Un lecteur romand s’agace: «Je suis agriculteur et j’ai investi dans les cryptomonnaies. Je viens de recevoir mon avis de taxation 2021. Mes revenus en cryptomonnaies sont imposés comme une activité indépendante, et l’exploitation agricole comme activité secondaire. Or, je ne m’amuse pas à travailler sept jours sur sept dès 5 heures du matin pour exercer une activité secondaire.» En conséquence de cette décision, il devra s’acquitter d’impôts nettement plus élevés.
Les chiffres de ce contribuable, qui se dit «sous le choc», parlent d’eux-mêmes. Son exploitation agricole lui a permis de déclarer en 2021 un revenu de 140 000 fr. Et celle de son activité de négoce, 460 000 fr., un montant établi à partir d’une estimation faite par un fiscaliste. «En 2021, j’ai eu passablement de gains», reconnaît-il. Le fisc, pour sa part, a déterminé que le total de ses revenus tirés du négoce s’est monté cette année-là à 800 000 fr.
Gestion privée ou professionnelle
L’écart conséquent entre le revenu de la ferme et celui du trading explique pour bonne part la décision du fisc. Ce dernier estime en effet qu’au-delà d’une certaine proportion, les gains tirés du négoce de titres ne peuvent plus être assimilés à une simple gestion de la fortune privée, mais tombent sous le qualificatif d’activité principale. Or, cette distinction a une incidence fondamentale sur la logique de taxation.
Tant que le fisc la considère comme accessoire, la gestion d’un bas de laine personnel n’engendre pas d’imposition sur les gains en capital. Cela signifie que les plus-values des placements dans des cryptomonnaies sont nettes d’impôts comme le sont les plus-values des placements en actions ou tout autre titre.
En revanche, lorsque l’autorité fiscale considère la gestion comme activité principale, elle la taxe comme telle: elle considère les plus-values comme des revenus, au même titre que les rendements des placements. La somme soumise à l’impôt sur le revenu s’en trouve fortement accrue. Avec une autre conséquence: le taux marginal d’imposition s’en trouve aussi beaucoup plus élevé. Enfin, comme pour les autres revenus d’activités indépendantes, l’ensemble est encore soumis à la cotisation AVS, qui est de 10% pour tout revenu supérieur à 58 800 fr. par an.
Jurisprudence fournie
La distinction entre le privé et le professionnel a été consignée dans deux textes administratifs: une circulaire de l’Administration fédérale des contributions de 2012 sur «le commerce professionnel de titres» (circulaire numéro 36), dont la pratique a été précisée par un document de travail de cette même AFC daté du 14 décembre 2021 sur la taxation des cryptoactifs. De plus, le fisc s’appuie sur une jurisprudence fournie.

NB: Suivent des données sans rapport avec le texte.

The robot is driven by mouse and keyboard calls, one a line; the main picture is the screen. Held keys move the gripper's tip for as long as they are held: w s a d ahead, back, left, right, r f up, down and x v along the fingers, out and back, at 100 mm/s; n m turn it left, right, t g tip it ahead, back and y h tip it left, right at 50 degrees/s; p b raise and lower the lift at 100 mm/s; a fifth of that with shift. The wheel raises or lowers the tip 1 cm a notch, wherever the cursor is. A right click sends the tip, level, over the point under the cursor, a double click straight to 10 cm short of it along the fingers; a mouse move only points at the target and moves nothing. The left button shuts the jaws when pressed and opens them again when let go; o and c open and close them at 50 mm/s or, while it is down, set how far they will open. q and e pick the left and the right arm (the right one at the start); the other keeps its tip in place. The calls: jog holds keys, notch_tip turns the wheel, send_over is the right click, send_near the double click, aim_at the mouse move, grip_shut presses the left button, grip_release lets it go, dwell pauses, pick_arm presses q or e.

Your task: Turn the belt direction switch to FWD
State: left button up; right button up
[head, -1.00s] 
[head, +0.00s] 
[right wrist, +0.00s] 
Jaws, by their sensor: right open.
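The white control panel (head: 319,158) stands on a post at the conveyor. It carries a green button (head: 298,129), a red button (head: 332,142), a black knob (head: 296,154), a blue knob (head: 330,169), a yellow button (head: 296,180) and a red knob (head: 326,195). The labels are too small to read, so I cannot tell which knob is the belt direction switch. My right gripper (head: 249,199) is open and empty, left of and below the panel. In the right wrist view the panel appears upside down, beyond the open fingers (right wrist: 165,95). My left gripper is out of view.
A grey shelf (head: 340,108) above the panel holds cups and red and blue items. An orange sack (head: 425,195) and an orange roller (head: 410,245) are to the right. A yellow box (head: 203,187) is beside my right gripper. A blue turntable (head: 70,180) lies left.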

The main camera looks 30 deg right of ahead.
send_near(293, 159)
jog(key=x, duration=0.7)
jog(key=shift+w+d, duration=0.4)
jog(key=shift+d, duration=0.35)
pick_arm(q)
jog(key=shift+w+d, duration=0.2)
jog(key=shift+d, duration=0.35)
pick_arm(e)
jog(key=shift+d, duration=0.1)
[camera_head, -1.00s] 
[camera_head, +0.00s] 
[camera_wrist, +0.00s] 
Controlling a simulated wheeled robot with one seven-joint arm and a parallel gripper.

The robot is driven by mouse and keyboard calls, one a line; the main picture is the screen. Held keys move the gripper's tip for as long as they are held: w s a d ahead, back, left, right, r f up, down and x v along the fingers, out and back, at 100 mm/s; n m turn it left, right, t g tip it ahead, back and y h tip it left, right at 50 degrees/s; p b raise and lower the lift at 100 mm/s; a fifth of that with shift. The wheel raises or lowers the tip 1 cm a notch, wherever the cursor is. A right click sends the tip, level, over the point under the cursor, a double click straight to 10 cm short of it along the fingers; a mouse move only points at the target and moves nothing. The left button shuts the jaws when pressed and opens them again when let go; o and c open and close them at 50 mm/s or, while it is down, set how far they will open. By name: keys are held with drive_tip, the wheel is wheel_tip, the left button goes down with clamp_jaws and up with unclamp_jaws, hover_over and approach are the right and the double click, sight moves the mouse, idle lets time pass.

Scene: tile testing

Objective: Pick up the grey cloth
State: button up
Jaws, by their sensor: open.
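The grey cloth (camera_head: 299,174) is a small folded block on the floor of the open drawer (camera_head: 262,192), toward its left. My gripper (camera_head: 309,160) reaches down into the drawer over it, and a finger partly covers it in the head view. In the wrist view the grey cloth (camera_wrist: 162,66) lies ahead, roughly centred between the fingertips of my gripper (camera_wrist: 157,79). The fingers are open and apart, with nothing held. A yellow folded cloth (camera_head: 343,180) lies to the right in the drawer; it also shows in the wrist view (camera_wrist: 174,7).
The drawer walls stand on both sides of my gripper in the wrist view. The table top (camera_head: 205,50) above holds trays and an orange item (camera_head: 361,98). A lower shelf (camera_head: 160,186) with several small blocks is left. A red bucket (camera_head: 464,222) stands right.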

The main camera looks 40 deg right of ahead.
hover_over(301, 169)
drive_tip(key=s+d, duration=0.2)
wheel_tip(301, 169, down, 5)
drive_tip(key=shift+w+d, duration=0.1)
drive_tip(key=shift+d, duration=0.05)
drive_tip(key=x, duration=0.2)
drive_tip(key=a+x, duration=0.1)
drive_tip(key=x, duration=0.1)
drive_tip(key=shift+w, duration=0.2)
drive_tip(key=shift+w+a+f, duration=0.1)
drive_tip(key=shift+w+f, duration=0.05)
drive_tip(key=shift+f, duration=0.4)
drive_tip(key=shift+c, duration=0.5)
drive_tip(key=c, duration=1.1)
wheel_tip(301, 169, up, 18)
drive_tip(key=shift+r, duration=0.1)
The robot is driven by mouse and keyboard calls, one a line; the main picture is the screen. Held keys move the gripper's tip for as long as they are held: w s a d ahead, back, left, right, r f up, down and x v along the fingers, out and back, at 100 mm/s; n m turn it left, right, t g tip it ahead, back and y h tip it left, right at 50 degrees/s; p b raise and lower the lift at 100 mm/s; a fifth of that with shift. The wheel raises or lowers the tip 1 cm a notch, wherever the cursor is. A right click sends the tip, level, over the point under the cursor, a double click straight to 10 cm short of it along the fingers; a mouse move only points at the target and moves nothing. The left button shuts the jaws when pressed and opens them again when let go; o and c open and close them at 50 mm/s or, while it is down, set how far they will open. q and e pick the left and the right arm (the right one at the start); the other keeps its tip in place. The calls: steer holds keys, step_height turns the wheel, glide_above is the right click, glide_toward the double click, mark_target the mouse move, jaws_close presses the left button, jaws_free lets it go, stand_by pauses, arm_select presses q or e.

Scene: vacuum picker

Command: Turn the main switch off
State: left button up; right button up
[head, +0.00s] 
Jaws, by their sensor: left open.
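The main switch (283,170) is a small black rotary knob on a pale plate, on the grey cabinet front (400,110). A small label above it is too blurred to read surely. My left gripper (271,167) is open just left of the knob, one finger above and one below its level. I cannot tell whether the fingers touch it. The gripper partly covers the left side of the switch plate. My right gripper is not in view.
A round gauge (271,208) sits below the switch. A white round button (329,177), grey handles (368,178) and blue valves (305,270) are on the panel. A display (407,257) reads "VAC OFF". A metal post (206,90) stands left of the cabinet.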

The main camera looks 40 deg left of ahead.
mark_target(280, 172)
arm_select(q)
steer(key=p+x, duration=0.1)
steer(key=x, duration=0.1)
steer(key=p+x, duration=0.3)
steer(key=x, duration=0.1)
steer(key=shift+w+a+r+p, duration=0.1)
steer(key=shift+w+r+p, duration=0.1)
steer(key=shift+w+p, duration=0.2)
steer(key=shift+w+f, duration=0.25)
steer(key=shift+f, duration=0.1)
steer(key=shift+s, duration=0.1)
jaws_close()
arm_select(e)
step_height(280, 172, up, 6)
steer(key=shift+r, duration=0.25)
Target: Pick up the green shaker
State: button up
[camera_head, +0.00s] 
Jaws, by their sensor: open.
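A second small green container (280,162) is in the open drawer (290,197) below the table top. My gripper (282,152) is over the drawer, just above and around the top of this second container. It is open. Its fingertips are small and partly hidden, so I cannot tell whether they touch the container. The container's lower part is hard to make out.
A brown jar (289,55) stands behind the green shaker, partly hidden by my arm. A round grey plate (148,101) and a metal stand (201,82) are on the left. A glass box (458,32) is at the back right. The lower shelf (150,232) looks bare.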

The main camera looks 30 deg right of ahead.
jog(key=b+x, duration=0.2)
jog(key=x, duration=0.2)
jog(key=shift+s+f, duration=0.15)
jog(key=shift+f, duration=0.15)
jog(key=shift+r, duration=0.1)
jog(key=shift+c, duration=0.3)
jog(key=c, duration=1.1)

Qu’ils soient taxés comme privés ou professionnels, les revenus tirés du négoce de notre lecteur en 2022 seront nettement moins taxés. Il a, cette année-là, subi une perte de 50 000 fr., selon les comptes établis par son fiscaliste. «Si je calcule comme les impôts, j’ai une perte de 300 000 fr.», ajoute-t-il. En attendant, il a déposé un recours afin de requalifier ses gains de 2021 en gestion privée et non pas professionnelle.
Yves Genier
Les critères du fisc
Pour décider si le négoce peut être vu comme une activité accessoire ou doit être considéré comme une activité principale, l’autorité se fonde sur trois critères principaux, qui n’ont pas besoin d’être cumulés:
- Les transactions sont fréquentes, les actifs conservés peu de temps.
La transaction peut même être unique.
- Le recours à l’emprunt est important et les intérêts passifs ajoutés aux frais ne peuvent être couverts que par le revenu résultant de la vente des actifs.
- L’usage de dérivés est systématique et va au-delà des besoins de protection.
A cela s’ajoutent deux critères secondaires:
- La recherche systématique du profit par le biais des plus-values.
- Le contribuable utilise des connaissances spécifiques, son métier peut avoir des liens avec son activité de négoce.
- Le fait que l’on opère ses transactions soi-même ou par l’intermédiaire d’une banque ou d’un spécialiste n’est pas jugé important par le fisc.
En revanche, pour être certain de ne pas être qualifié de professionnel, l’ensemble des critères suivants doit être respecté.
- Les actifs doivent être détenus pendant six mois au moins.
- Le volume des transactions en cours d’année ne doit pas dépasser le quintuple de l’avoir en début d’année.
- Les gains en capitaux ne doivent pas dépasser 50% du total des revenus.
- Les gains en capitaux doivent être supérieurs aux intérêts passifs.
- Les dérivés ne doivent servir qu’à des fins de couverture.